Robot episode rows
⁂

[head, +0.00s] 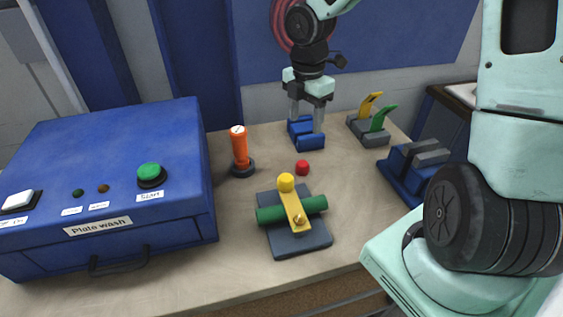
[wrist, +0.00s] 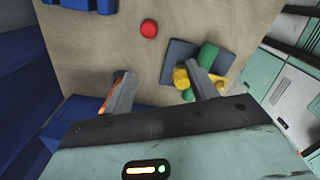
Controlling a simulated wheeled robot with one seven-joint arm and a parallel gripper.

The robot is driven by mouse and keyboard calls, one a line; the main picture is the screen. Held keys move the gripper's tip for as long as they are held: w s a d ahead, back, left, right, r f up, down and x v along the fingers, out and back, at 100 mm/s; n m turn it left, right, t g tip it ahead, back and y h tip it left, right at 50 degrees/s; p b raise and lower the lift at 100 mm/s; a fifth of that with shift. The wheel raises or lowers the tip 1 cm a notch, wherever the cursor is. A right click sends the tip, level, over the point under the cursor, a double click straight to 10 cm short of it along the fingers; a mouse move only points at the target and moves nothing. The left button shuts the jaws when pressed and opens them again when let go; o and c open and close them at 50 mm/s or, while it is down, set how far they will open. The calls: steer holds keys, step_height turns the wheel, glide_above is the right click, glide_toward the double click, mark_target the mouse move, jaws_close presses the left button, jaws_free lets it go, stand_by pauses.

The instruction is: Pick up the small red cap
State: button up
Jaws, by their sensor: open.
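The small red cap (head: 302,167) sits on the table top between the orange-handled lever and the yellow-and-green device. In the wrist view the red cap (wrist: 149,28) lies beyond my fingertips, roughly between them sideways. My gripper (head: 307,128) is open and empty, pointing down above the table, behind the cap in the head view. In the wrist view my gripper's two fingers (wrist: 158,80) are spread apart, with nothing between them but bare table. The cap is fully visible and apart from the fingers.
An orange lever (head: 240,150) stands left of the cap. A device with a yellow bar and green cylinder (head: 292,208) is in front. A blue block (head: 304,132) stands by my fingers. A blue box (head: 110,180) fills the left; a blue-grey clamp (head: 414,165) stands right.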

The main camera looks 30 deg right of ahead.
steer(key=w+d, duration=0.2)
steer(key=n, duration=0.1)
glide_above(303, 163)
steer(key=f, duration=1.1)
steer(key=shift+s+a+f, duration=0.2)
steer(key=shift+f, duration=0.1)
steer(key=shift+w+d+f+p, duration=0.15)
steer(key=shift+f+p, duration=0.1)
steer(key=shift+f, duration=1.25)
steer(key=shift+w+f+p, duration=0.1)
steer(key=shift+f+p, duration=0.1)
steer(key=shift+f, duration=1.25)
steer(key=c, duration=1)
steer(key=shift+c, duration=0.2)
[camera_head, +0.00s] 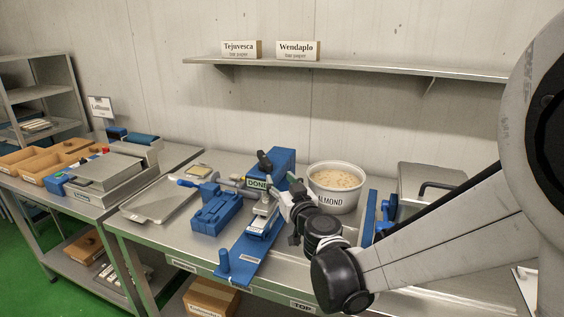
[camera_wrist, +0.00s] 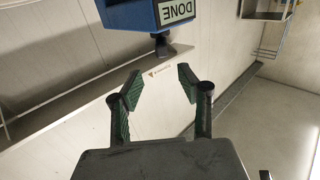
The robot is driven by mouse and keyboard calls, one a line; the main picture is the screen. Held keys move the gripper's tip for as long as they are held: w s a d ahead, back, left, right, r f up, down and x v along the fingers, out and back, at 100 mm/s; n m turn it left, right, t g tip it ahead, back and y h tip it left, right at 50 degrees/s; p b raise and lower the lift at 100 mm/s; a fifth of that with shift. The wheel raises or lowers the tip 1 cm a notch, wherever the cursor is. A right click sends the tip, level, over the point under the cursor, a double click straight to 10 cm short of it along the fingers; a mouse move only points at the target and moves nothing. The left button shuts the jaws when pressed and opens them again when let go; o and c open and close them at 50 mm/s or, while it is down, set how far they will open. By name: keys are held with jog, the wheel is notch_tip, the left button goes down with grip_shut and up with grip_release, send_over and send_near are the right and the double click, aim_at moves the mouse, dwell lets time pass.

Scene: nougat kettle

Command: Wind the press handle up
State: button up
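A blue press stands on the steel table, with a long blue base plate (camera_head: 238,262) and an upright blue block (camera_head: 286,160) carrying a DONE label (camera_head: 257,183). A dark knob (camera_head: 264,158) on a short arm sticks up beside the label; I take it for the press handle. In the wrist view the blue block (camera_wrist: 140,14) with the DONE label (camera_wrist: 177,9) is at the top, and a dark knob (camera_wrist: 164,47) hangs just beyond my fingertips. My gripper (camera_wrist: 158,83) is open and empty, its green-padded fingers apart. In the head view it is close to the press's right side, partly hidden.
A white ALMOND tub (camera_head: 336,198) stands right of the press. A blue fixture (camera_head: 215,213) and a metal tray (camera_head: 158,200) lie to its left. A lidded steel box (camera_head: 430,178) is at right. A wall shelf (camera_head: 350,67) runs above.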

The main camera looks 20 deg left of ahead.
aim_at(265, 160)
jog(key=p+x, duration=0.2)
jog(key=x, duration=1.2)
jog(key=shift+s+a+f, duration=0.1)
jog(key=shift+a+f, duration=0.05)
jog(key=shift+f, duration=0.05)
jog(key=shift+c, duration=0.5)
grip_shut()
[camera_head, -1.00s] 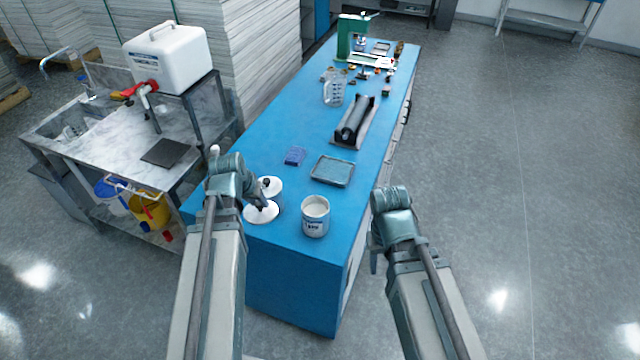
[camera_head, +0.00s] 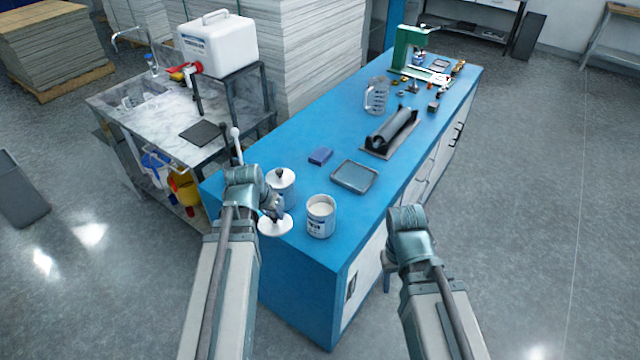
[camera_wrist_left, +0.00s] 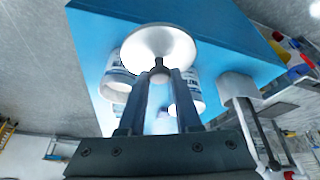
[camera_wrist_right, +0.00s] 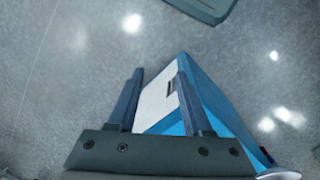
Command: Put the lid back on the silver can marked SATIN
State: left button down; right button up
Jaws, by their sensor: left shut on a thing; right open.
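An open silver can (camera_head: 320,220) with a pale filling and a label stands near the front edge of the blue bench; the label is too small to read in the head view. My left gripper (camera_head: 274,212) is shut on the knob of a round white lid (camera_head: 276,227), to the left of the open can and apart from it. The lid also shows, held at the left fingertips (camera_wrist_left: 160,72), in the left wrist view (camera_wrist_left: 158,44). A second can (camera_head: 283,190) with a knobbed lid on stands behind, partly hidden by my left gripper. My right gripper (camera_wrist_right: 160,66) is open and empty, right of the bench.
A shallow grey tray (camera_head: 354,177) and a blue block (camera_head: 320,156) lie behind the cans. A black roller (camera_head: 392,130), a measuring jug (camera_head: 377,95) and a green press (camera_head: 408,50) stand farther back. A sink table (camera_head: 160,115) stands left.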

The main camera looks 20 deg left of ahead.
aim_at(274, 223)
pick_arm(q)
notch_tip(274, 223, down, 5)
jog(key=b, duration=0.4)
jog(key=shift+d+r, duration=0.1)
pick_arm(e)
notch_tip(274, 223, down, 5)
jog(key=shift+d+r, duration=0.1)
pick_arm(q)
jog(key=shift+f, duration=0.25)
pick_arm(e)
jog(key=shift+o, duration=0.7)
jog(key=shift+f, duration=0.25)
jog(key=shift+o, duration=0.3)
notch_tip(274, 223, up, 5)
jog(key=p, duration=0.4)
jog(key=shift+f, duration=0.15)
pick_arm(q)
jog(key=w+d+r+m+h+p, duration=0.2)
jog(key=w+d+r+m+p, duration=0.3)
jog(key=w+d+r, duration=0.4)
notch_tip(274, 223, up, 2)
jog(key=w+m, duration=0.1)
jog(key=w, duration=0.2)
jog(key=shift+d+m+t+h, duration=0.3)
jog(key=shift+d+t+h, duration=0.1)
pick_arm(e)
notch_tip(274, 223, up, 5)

⁂

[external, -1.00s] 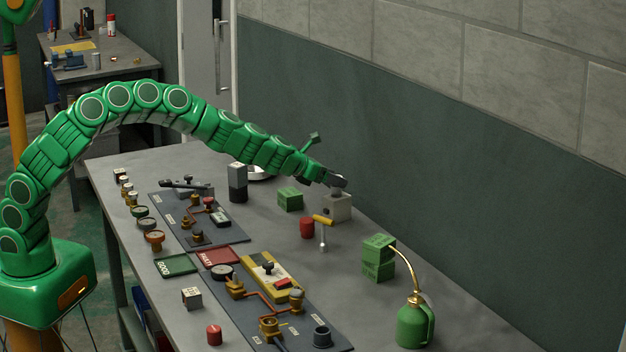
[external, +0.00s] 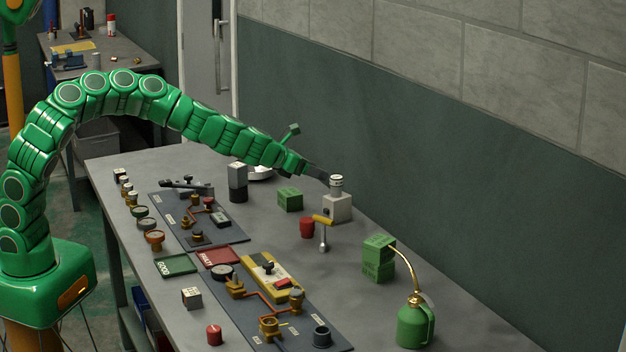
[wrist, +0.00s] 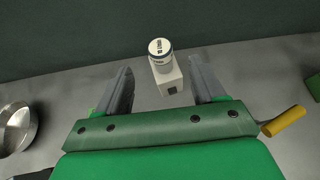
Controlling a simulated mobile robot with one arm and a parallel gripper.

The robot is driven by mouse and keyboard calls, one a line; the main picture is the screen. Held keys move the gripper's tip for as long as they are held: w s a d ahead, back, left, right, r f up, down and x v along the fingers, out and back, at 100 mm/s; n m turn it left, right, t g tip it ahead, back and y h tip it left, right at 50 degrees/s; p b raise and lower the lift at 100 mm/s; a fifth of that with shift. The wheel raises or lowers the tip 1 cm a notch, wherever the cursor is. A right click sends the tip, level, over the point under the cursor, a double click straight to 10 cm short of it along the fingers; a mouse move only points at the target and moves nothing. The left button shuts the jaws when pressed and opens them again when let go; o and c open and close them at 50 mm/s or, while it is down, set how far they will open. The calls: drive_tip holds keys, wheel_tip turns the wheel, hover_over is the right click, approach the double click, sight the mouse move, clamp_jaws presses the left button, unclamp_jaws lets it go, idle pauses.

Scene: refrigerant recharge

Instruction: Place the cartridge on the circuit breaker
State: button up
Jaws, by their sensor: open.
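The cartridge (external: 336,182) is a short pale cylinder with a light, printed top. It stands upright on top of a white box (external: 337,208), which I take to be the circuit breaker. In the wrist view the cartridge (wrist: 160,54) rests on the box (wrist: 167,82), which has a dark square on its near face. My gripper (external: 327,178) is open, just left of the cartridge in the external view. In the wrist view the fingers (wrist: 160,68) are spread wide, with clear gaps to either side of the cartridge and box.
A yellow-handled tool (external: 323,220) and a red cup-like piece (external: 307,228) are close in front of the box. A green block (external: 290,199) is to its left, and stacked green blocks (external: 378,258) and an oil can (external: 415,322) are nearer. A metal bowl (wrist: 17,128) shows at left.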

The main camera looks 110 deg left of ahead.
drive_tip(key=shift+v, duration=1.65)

⁂

## [Task description]
Note each line of the entries that has "Controlling" in it, and copy those lines.

## [The reply]
Controlling a simulated wheeled robot with one seven-joint arm and a parallel gripper.
Controlling a simulated mobile robot with one arm and a parallel gripper.

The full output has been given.